/---

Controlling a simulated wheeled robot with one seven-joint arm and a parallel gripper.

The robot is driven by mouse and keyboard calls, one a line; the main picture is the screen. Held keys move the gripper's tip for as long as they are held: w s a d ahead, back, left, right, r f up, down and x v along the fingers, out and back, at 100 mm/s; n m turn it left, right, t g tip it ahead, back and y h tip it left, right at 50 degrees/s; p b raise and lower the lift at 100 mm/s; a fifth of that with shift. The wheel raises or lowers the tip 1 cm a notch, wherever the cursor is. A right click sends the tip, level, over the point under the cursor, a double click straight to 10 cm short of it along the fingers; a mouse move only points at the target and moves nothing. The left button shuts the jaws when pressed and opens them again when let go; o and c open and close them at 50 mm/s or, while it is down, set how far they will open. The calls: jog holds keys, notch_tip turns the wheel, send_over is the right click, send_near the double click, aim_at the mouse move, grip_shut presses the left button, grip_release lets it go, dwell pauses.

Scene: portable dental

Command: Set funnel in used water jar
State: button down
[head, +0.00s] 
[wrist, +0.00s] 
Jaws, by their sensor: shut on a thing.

\---

**Work to complete:**
Search the data for the string "down" and copy each line where it appears.

**Result:**
The robot is driven by mouse and keyboard calls, one a line; the main picture is the screen. Held keys move the gripper's tip for as long as they are held: w s a d ahead, back, left, right, r f up, down and x v along the fingers, out and back, at 100 mm/s; n m turn it left, right, t g tip it ahead, back and y h tip it left, right at 50 degrees/s; p b raise and lower the lift at 100 mm/s; a fifth of that with shift. The wheel raises or lowers the tip 1 cm a notch, wherever the cursor is. A right click sends the tip, level, over the point under the cursor, a double click straight to 10 cm short of it along the fingers; a mouse move only points at the target and moves nothing. The left button shuts the jaws when pressed and opens them again when let go; o and c open and close them at 50 mm/s or, while it is down, set how far they will open. The calls: jog holds keys, notch_tip turns the wheel, send_over is the right click, send_near the double click, aim_at the mouse move, grip_shut presses the left button, grip_release lets it go, dwell pauses.
State: button down

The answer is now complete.